Firth has deliberately avoided frilly shirts and breeches since Pride and
Prejudice. He has stood, a bemused and slightly appalled onlooker, above
the hysteria that turned him into a heart-throb. "There's this other
person called Mr. Darcy who I have very little to do with," he says. "He's
like a bizarre doppelganger that I've spawned who walks around doing
things without me. I've not really allowed myself to get hung up about it.

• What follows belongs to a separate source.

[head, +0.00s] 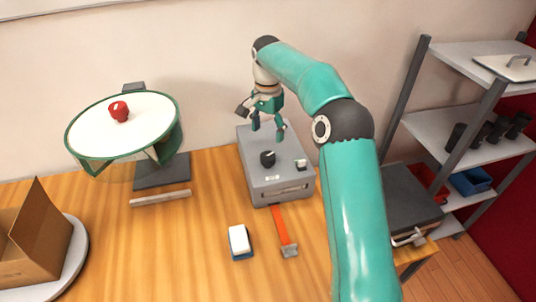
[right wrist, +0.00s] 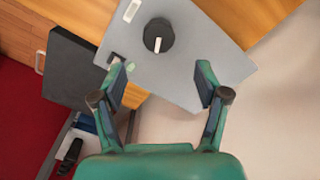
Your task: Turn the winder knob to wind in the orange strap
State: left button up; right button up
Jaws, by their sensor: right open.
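The winder is a grey box (head: 279,189) on the wooden table, with a round black knob (head: 267,158) on its top. In the right wrist view the knob (right wrist: 159,35) shows a white pointer line. The orange strap (head: 280,226) runs out from the front of the box across the table to a grey end piece (head: 289,251). My right gripper (head: 268,129) is open and empty above the back of the box. In the right wrist view its spread fingers (right wrist: 161,80) are apart from the knob, which lies beyond the fingertips. My left gripper is not in view.
A small white switch (head: 301,164) sits beside the knob on the box. A blue and white block (head: 240,241) lies left of the strap. A round stand with a red knob (head: 119,111) is at the left, near a cardboard box (head: 38,240). Shelves (head: 450,128) stand at the right.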

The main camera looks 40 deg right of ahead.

Life has gone on perfectly satisfactorily. It hasn't held me back. It
dominates what gets written about me, but it doesn't affect me any closer
than that."
He claims that he didn't worry about compounding "the Darcy thing" by
playing the very character inspired by him in the Diary because he wasn't
being required to reproduce the role. "There was an ironic slant on it. It
was an in-joke, a reference point. I think that's acceptable."
Firth did have some worries about the film. Would it be boring? Would the
script be good enough? Would the humorously cumulative effect of
Fielding's prose translate into film? Had a film version anywhere to go?
"There's a great danger in striving to make a designer hit just because
all the elements are right," he says judiciously. "It's not necessarily
going to work because the book has been a phenomenal bestseller." (The
other "elements" are Hugh Grant as the love rat and Renee Zellweger as the
neurotic Jones, plus a strong supporting cast led by Jim Broadbent and
Gemma Jones.)
But Firth's real dilemma was this: how could he not act his own character,
having been given flattering immortality in Fielding's book? Wouldn't that
just have played into the hands of all those deluded women who confuse him
anyway with hard-to-get, brooding Darcy? And wouldn't he have come across
as a humourless snob?
To his surprise, Firth is finding it a relief to talk about his part in
Bridget Jones because at least it's current work. Usually, interviewers
(exactly like Bridget Jones in The Edge of Reason) ask a few dutiful
questions about his latest film but can't wait to hark back to Mr. Darcy
and the wet shirt. He could understand it, he says, if he were doing a
long-running weekly Pride and Prejudice series and had signed a 20-year
option. "But it has not been a part of my life for six years," he groans.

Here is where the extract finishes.